AIM OF THE TASK:
What follows is a listing to be transcribed exactly.

== INFORMATION PROVIDED ==

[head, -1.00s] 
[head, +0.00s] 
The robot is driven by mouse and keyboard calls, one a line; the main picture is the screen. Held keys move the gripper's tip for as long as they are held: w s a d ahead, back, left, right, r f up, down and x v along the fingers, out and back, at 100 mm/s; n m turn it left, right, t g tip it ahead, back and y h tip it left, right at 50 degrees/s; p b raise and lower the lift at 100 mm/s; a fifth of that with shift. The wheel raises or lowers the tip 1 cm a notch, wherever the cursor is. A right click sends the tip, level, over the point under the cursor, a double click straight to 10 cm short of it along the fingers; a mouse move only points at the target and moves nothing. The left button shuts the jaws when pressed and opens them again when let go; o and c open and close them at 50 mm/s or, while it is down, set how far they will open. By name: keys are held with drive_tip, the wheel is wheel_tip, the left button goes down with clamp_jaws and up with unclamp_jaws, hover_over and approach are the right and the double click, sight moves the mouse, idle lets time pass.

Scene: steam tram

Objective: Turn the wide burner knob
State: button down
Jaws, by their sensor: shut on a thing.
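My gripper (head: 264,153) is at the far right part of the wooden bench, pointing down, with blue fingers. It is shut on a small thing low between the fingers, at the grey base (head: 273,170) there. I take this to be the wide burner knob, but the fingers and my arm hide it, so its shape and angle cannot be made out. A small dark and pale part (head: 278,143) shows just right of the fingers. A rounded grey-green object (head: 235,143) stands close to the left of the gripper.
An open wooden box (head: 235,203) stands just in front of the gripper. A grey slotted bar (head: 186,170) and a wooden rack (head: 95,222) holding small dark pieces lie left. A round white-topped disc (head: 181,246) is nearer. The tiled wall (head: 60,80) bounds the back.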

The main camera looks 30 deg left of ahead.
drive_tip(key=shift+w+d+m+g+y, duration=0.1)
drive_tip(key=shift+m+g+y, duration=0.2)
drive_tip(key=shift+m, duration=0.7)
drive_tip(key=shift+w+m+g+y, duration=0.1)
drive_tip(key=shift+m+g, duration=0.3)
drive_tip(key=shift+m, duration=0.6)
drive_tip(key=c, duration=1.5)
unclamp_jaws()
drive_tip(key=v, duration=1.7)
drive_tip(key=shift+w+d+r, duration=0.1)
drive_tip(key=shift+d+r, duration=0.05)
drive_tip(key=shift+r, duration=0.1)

===

REPLY TO THE TASK:
[head, -1.00s] 
[head, +0.00s] 
The robot is driven by mouse and keyboard calls, one a line; the main picture is the screen. Held keys move the gripper's tip for as long as they are held: w s a d ahead, back, left, right, r f up, down and x v along the fingers, out and back, at 100 mm/s; n m turn it left, right, t g tip it ahead, back and y h tip it left, right at 50 degrees/s; p b raise and lower the lift at 100 mm/s; a fifth of that with shift. The wheel raises or lowers the tip 1 cm a notch, wherever the cursor is. A right click sends the tip, level, over the point under the cursor, a double click straight to 10 cm short of it along the fingers; a mouse move only points at the target and moves nothing. The left button shuts the jaws when pressed and opens them again when let go; o and c open and close them at 50 mm/s or, while it is down, set how far they will open. By name: keys are held with drive_tip, the wheel is wheel_tip, the left button goes down with clamp_jaws and up with unclamp_jaws, hover_over and approach are the right and the double click, sight moves the mouse, idle lets time pass.

Scene: steam tram

Objective: Turn the wide burner knob
State: button down
Jaws, by their sensor: shut on a thing.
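My gripper (head: 264,153) is at the far right part of the wooden bench, pointing down, with blue fingers. It is shut on a small thing low between the fingers, at the grey base (head: 273,170) there. I take this to be the wide burner knob, but the fingers and my arm hide it, so its shape and angle cannot be made out. A small dark and pale part (head: 278,143) shows just right of the fingers. A rounded grey-green object (head: 235,143) stands close to the left of the gripper.
An open wooden box (head: 235,203) stands just in front of the gripper. A grey slotted bar (head: 186,170) and a wooden rack (head: 95,222) holding small dark pieces lie left. A round white-topped disc (head: 181,246) is nearer. The tiled wall (head: 60,80) bounds the back.

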The main camera looks 30 deg left of ahead.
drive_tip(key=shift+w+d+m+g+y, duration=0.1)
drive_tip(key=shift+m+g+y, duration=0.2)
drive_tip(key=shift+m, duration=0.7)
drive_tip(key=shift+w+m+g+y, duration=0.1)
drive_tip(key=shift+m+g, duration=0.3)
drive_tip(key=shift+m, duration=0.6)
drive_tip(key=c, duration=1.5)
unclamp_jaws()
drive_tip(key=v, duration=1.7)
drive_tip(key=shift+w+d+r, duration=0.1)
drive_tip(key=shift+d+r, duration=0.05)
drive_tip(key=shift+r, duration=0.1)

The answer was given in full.